Ancillary costs, electricity, water, oil, gas, garbage collection etc, are very high; and German houses generally have awful insulation, which just makes it worse.
Without wishing to alienate myself from that country or to offend anyone, it really is the last place on earth where I have lived, that I would build a house.
Posted by: Jussi | August 07, 2005 at 08:48 AM
"Why is home building so difficult in Germany?"
i do not know but have some questions.
...are homes more likley to be built by unions with better benefits in Germany than in the US?
...are there more regulations on homes in Germany?
...are homes in Germany on average built with higher quality than in U.S.?
...do people live in homes longer and tend to move less in Germany than in the U.S.?
Posted by: nate | August 07, 2005 at 10:20 AM
Nate,
"...do people live in homes longer and tend to move less in Germany than in the U.S.?"
If you buy a house in Germany, it's a sign that 'you've made it'. Fewer than 40% of Germans ever own their own homes (if my numbers are up-to-date, which I believe they are) and a first-time buyer under the age of 40 is an exception.

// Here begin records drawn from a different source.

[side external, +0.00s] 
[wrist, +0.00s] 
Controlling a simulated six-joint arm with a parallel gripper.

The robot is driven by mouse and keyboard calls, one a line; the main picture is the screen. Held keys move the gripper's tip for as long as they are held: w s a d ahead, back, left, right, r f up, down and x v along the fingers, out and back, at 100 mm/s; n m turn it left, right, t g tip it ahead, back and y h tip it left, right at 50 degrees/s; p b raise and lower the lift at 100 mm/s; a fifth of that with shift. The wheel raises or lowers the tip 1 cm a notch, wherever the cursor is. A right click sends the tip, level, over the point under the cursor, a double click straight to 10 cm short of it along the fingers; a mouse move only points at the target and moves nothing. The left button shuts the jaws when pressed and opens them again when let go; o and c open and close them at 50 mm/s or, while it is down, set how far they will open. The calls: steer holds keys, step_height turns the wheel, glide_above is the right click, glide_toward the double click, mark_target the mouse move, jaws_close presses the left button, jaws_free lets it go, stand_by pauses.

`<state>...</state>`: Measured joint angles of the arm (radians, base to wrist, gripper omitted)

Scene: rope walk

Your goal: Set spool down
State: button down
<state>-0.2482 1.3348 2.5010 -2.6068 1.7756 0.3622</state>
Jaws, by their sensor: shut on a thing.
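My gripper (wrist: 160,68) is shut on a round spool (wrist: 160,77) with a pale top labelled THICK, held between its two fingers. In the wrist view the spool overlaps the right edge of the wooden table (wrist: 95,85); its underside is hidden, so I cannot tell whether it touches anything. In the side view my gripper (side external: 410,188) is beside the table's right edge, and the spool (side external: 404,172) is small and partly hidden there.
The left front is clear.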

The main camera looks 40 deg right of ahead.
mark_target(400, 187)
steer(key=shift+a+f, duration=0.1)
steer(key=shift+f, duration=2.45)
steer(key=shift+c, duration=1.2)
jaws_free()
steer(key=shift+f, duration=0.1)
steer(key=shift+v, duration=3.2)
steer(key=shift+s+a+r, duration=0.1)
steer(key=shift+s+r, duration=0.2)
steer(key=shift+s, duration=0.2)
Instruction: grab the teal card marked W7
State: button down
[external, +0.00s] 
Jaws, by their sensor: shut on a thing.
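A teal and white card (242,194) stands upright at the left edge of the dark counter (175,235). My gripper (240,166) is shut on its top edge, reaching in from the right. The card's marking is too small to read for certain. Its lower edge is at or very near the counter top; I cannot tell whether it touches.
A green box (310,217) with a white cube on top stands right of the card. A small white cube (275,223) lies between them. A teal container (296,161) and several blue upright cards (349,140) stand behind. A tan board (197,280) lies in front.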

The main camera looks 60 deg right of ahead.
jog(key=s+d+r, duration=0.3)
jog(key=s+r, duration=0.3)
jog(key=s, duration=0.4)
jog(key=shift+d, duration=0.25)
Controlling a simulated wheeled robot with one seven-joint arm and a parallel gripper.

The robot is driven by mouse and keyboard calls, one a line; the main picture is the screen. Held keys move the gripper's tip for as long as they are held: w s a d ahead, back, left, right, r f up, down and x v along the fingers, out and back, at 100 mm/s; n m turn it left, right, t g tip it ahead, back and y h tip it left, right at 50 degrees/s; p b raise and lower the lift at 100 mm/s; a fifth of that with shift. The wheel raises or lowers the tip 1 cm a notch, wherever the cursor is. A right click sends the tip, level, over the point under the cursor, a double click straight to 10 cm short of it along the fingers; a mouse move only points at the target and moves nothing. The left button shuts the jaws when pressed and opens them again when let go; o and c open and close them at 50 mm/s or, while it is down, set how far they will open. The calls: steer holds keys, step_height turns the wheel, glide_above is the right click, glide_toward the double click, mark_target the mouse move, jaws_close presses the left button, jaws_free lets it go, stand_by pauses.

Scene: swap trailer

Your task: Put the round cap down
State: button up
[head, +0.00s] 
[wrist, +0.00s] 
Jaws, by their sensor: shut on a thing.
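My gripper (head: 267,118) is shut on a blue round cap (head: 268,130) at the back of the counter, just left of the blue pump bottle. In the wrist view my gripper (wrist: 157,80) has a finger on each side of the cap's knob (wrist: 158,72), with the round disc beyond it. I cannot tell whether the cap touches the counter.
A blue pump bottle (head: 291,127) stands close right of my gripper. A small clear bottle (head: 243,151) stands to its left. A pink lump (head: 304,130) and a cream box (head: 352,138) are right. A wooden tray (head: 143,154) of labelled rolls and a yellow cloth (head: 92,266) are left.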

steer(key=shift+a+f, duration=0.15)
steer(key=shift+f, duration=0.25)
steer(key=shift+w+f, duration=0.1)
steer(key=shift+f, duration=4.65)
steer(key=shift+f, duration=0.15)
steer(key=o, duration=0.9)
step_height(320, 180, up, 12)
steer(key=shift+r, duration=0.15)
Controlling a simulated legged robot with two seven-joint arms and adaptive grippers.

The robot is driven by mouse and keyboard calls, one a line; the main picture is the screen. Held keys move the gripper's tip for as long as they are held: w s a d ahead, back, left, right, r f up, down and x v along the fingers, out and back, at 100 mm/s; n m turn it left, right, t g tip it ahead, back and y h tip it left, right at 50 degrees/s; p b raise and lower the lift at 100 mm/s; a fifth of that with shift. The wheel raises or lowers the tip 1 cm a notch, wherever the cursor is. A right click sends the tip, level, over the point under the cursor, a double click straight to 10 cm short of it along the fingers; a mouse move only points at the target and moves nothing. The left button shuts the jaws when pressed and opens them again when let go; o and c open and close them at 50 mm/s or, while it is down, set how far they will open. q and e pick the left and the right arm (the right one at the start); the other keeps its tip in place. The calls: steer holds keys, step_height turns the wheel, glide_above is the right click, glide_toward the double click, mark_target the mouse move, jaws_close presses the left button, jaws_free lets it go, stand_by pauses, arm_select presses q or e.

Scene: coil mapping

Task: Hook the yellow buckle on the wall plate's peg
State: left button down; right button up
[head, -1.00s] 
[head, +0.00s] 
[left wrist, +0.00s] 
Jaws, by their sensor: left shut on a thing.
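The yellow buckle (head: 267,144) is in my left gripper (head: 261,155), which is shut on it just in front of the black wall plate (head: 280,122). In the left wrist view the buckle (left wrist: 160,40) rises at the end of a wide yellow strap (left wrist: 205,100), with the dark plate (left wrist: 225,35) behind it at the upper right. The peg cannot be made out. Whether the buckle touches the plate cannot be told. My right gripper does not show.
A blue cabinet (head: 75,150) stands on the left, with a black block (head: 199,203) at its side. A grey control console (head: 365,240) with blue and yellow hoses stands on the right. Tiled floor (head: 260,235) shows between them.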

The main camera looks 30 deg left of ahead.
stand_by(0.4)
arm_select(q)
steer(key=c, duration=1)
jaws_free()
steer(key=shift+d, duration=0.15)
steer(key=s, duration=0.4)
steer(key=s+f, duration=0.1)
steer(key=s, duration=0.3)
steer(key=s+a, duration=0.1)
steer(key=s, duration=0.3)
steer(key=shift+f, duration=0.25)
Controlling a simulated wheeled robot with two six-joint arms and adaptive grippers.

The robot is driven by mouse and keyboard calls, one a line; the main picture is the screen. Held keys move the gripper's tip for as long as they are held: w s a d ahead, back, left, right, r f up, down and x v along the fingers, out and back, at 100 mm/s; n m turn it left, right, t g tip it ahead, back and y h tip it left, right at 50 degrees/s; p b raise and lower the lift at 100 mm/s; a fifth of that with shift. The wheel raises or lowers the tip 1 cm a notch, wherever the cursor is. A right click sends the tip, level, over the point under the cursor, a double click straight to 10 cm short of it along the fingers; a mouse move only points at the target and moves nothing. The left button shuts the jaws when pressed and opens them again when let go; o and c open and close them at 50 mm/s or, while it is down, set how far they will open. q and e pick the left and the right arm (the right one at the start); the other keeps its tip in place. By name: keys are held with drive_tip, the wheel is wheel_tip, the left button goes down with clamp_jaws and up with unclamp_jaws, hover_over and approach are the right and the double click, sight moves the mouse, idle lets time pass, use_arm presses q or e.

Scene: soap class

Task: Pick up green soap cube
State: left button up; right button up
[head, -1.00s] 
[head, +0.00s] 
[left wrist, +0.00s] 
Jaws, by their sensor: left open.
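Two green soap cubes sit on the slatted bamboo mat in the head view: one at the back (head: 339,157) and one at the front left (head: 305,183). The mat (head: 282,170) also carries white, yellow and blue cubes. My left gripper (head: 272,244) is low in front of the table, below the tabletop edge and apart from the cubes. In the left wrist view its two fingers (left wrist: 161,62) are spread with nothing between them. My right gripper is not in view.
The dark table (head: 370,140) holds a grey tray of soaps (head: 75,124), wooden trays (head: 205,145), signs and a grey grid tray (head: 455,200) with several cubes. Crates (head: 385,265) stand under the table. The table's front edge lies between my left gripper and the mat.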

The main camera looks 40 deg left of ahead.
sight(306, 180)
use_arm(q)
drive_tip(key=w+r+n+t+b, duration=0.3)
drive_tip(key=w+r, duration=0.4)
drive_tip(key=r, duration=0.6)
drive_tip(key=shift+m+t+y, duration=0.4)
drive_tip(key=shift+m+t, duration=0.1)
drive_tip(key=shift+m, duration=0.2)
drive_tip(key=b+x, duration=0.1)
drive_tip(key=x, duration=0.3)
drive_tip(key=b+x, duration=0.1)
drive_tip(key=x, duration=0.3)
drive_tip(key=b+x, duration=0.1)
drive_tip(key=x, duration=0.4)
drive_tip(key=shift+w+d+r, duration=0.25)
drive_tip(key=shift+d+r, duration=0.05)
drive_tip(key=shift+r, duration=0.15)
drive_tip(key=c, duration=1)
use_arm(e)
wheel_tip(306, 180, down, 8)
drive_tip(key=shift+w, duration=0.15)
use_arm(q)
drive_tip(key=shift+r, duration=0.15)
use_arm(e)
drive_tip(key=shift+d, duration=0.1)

Mobility does exist in Germany, but it's a fraction of the US scale.
Germans don't buy houses to speculate, they buy them to live in, and to pass down.
(mostly, anyway)
Posted by: Jussi | August 07, 2005 at 11:33 AM
Jussi
Thank you so much for the stark answers. I am not pointing to a bubble of any kind as a solution for a partial malaise in western Europe, but you have shown in dramatic fashion what might be done in adding percentage points to home ownership in Germany. I do not care to be critical of German economic structure, but there is a ministerial wish to increase home ownership in Germany and we can imagine what a decade long program designed to add 10 percentage points to ownership might do in generating demand.
Posted by: anne | August 07, 2005 at 11:54 AM
i remember reading somewhere that cultures in japan and germany tend to be collectivist, whereas the U.S. tends to be more individualistic. is this true? if so, does this show up in housing?